In a subsequent action in the Netherlands to enforce the award, the Dutch Supreme Court rejected the Yugoslav argument that the award was invalid because it was not linked to any national legal system.28 The victory of the “floating award,” however, was short-lived. In a second decision the Dutch Supreme Court held that the Swiss refusal to hear the Yugoslav challenge had the same consequence as annulment of the award, which therefore was refused recognition.29 The Dutch court considered the arbitrator’s decision to constitute a Swiss award notwithstanding the Swiss Court’s contrary view.30
A legal system that subjects international arbitration to its judicial control must decide which procedural norms are to be applicable. Judicial intervention might be limited to ascertaining the award’s basic integrity, breached by an arbitrator who is not impartial, or who decides matters that the parties never entrusted to his adjudication. On the other hand, the courts also might concern themselves with the legal merits of the dispute. The extent of judicial control will depend upon conclusions as to whether it is more important that an arbitral award be correct, or that it be final.

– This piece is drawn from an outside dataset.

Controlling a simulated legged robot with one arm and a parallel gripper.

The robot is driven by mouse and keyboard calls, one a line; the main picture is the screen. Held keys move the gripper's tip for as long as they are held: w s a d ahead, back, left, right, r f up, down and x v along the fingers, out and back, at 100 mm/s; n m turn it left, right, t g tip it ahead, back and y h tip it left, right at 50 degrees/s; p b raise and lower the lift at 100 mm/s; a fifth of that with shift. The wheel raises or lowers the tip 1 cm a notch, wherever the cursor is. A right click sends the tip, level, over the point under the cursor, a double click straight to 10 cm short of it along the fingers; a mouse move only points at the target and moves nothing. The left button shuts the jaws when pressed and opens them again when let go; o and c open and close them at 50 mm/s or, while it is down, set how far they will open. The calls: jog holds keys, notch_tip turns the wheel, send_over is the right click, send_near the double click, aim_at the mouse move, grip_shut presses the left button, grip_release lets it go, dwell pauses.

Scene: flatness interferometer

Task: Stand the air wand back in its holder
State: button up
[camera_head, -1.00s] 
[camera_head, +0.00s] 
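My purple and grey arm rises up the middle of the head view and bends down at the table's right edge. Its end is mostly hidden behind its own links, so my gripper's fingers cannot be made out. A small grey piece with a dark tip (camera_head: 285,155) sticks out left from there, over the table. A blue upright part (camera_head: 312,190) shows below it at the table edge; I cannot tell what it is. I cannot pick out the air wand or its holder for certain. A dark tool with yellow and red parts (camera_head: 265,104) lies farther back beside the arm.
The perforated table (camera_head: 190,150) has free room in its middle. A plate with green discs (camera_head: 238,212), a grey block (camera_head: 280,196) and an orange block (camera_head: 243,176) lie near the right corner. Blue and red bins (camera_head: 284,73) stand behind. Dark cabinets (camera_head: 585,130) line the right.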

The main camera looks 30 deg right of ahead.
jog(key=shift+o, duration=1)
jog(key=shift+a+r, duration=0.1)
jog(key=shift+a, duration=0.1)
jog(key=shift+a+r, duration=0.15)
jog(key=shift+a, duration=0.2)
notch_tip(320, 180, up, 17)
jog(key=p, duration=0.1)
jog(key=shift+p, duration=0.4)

Prior to 1979, English law had erred on the side of legal certainty, and attempted to ensure that all disputes decided within the borders of England and Wales would be subject to a uniform application of legal principles. Although parties to a business dispute had agreed to give the responsibility for its resolution to an arbitrator, the arbitral process still could be vitiated whenever one party, fearful of losing, decided to break its agreement to settle the dispute privately, and to try its chance instead before a judge.